A este exemplo, o professor da Universidade do Minho acrescenta outro, clássico, dos trabalhadores portugueses que são um terço da força de trabalho do Luxemburgo, um dos países mais produtivos da Europa. A grande diferença, acredita, não está nas pessoas, está na mentalidade, diz, recorrendo à sua formação de base como psicólogo: “A pirâmide da mentalidade de gestão está invertida”. Na base há uma grande maioria de gestores com “mentalidade de capataz” e uma fatia menor de responsáveis com mentalidade de gestores e ainda menos líderes.
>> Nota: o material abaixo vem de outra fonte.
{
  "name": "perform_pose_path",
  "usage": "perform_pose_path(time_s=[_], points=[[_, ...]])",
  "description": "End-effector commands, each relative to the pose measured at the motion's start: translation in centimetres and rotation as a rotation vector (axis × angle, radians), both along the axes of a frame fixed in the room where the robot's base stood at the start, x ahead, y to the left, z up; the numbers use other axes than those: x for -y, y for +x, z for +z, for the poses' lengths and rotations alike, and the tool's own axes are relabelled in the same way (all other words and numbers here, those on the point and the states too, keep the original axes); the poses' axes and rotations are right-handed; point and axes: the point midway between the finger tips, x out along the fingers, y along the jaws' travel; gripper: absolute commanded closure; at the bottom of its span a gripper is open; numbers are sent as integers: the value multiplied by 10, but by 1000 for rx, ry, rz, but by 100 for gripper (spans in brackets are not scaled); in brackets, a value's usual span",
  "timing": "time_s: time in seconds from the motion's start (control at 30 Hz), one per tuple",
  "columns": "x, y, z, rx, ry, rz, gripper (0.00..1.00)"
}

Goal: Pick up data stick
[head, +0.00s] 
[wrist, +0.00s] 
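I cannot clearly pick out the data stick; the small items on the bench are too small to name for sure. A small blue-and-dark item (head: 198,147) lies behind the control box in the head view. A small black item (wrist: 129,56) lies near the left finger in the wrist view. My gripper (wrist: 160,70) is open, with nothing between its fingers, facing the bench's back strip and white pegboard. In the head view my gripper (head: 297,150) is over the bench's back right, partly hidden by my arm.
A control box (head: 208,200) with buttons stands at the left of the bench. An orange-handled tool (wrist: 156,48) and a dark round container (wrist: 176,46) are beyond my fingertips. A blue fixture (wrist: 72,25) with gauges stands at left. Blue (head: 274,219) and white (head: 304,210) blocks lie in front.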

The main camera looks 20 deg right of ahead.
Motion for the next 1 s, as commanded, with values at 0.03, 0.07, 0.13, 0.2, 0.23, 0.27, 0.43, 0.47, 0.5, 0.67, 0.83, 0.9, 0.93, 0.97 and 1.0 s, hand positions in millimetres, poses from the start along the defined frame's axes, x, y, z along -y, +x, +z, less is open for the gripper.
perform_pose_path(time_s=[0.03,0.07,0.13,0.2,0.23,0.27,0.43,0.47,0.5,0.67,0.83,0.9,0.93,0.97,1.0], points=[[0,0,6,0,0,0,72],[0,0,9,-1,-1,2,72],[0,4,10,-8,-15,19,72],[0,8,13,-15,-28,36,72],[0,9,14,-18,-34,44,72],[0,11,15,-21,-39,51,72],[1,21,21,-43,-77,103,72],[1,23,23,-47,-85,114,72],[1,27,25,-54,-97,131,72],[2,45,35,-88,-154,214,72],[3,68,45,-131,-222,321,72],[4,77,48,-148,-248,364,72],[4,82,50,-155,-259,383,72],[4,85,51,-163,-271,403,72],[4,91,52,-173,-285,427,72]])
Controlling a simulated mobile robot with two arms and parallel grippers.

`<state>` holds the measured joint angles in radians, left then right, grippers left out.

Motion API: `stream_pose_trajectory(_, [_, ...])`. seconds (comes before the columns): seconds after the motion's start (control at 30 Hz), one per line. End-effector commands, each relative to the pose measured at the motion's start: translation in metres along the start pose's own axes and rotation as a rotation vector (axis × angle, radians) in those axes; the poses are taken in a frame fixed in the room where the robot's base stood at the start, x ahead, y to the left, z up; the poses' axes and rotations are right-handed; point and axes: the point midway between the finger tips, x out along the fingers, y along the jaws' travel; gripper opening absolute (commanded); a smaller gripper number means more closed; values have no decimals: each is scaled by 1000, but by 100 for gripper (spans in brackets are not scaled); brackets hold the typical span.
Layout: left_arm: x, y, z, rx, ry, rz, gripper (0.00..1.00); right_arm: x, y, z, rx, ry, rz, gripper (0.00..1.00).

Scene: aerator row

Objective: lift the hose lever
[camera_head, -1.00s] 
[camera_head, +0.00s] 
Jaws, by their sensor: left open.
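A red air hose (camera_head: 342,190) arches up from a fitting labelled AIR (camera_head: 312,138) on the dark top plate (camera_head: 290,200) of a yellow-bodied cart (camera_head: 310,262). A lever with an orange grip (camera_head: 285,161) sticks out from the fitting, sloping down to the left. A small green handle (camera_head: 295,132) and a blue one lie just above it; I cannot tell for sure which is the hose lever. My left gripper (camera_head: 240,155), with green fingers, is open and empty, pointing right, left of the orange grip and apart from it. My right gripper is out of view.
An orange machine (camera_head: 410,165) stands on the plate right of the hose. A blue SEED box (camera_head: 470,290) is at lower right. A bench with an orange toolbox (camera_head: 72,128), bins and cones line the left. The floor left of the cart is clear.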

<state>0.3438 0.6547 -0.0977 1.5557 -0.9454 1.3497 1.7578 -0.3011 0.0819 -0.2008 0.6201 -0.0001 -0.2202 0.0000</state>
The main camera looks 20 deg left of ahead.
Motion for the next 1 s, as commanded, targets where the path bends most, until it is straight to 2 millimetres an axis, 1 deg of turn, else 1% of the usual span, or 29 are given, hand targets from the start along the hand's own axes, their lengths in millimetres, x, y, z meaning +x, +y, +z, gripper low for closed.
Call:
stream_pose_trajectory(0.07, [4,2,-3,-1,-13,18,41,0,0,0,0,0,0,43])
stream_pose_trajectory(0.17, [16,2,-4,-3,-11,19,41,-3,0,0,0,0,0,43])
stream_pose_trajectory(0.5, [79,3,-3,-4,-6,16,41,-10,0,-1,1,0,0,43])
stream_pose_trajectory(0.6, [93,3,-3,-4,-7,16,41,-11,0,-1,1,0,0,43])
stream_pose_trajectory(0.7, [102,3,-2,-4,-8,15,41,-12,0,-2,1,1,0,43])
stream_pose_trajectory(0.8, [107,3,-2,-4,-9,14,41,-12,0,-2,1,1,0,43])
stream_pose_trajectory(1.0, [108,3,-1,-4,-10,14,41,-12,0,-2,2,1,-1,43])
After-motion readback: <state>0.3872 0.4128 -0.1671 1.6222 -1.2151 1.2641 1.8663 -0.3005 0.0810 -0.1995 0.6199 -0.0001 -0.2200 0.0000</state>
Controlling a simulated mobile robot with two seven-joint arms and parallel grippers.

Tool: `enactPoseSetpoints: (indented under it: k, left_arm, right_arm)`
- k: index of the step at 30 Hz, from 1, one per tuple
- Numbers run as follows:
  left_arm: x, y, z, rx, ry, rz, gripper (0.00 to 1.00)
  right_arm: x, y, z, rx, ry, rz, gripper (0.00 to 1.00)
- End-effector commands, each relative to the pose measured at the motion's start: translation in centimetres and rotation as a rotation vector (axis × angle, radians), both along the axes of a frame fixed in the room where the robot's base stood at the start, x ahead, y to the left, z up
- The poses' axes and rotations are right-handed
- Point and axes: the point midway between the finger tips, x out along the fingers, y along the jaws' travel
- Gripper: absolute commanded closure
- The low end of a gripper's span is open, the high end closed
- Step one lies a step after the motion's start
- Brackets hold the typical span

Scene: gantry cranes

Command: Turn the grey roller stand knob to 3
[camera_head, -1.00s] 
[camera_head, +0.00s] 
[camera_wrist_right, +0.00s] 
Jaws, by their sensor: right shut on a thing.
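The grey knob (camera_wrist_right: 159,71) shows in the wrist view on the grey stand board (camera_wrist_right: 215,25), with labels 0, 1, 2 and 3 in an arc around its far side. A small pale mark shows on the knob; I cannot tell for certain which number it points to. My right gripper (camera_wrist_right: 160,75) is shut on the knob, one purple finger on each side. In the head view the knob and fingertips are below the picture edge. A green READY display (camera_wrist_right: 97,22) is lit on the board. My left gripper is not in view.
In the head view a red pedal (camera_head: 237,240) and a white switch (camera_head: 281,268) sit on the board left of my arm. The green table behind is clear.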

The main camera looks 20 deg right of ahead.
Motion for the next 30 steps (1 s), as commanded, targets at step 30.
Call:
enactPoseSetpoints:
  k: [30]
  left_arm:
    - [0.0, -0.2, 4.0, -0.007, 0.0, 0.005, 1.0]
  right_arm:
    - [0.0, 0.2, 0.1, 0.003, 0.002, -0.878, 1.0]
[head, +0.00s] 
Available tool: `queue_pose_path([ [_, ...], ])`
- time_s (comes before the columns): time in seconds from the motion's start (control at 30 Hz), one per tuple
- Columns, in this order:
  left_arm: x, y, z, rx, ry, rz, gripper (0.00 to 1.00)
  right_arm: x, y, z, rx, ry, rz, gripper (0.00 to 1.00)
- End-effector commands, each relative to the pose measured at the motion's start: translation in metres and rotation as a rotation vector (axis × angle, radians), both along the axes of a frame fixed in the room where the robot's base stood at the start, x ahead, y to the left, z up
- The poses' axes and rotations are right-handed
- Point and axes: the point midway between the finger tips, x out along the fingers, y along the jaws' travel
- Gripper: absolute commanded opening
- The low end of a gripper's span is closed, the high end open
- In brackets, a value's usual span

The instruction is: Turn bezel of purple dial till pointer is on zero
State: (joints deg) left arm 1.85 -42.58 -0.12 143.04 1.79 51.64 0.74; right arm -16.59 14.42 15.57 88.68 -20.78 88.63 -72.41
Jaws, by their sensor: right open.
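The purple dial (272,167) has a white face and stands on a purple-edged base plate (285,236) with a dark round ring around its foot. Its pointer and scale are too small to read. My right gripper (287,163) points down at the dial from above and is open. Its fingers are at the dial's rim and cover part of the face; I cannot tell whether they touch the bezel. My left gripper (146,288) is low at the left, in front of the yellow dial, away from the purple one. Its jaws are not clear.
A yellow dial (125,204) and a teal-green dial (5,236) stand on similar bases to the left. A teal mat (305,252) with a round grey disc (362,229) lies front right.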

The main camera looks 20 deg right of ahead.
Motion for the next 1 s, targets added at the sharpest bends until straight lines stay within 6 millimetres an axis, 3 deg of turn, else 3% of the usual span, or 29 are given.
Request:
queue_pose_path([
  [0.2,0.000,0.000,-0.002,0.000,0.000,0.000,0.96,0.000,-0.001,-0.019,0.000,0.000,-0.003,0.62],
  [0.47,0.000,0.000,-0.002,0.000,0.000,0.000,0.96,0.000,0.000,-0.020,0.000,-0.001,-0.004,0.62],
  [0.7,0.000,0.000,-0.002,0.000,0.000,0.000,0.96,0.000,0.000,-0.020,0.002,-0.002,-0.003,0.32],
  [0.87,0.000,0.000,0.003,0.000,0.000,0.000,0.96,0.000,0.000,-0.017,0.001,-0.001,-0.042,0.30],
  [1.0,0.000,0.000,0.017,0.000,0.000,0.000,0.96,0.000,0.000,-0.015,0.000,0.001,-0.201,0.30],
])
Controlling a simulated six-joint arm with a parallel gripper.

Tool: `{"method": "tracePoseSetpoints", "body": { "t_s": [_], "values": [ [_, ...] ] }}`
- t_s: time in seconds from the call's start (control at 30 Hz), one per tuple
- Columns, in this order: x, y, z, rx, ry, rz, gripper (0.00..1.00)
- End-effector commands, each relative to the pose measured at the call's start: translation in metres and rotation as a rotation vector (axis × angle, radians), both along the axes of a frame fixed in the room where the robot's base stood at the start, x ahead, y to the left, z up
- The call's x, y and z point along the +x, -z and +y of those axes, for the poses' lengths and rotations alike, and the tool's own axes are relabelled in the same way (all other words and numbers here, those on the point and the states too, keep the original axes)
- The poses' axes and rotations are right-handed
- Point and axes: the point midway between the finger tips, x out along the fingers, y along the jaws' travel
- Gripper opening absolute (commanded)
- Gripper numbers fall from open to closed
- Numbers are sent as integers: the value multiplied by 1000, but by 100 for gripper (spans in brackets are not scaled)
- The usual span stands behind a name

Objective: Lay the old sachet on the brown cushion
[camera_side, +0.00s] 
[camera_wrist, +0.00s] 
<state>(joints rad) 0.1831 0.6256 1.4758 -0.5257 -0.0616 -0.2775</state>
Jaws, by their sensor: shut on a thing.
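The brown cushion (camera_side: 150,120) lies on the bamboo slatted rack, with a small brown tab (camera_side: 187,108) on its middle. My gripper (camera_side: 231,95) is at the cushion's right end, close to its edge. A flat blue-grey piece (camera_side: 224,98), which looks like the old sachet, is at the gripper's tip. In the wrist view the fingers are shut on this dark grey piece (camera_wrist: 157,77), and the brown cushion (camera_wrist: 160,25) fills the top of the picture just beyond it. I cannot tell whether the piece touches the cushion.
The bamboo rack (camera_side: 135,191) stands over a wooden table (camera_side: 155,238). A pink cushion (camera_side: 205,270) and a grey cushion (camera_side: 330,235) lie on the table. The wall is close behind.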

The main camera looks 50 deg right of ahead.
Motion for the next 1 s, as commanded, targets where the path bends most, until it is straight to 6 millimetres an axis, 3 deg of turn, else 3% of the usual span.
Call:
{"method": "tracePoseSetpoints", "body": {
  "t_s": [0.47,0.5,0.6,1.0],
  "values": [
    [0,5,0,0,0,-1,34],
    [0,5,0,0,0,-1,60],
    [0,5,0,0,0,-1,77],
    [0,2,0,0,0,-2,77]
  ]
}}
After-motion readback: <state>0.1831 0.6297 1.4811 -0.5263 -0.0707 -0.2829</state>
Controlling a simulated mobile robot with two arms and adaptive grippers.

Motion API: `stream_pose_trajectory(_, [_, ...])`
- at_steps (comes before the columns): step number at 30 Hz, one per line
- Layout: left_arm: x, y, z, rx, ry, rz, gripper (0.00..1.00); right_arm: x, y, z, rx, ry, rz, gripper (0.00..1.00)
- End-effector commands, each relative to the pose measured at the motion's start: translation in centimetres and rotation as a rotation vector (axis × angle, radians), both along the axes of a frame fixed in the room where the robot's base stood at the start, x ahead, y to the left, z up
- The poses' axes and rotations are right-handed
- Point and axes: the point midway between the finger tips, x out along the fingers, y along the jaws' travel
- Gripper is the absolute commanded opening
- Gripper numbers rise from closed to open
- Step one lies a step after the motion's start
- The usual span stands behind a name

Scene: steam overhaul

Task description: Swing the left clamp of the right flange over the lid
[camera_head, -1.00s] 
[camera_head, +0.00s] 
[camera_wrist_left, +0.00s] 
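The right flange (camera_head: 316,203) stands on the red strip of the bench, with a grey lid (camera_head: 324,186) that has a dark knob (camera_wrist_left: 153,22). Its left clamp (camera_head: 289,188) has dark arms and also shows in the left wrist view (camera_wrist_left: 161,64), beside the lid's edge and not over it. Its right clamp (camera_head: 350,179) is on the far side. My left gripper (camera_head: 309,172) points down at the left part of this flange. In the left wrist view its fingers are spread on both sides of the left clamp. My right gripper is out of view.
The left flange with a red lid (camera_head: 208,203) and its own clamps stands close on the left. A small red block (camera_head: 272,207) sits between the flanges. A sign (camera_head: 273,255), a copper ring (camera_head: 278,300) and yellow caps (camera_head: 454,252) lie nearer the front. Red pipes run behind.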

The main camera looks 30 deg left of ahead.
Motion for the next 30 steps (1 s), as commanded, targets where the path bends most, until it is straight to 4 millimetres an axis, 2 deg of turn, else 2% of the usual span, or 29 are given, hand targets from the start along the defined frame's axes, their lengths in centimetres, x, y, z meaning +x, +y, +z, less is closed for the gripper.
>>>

A este problema, João Leite Ribeiro acrescenta outros défices ao nível do planeamento e da organização. “O estilo de gestão em Portugal é muito baseado na capacidade de nos desenrascarmos”, afirma. E se a capacidade de lidar com o imprevisto pode ser uma característica positiva no meio empresarial, ela tem que ser a excepção e nunca a regra. “Nem podemos ter um estilo McGyver, que resolve tudo com pouco, nem James Bond, porque obriga a ter todos os meios e todos os recursos disponíveis. A virtude estará algures aqui no meio”, afirma.

Há um outro desafio para a economia portuguesa que Joaquim Borges Gouveia, da Universidade de Aveiro, considera fundamental: a demografia. Para este catedrático, habituado a ter um pé na universidade e o outro no mundo empresarial, mais gente significa mais fricção e mais competição: “Faz isto andar mais rápido”, acredita, alertando que, “quando isto está a definhar e há menos malta nova, o país não pode crescer”, alerta. Por isso, entende que o desafio do país e dos territórios – especialmente os que estão fora das grandes áreas metropolitanas – é fazer com que os jovens regressem às suas terras depois da formação no ensino superior. “Uma região onde não há jovens, é uma região que vai morrer”, sublinha.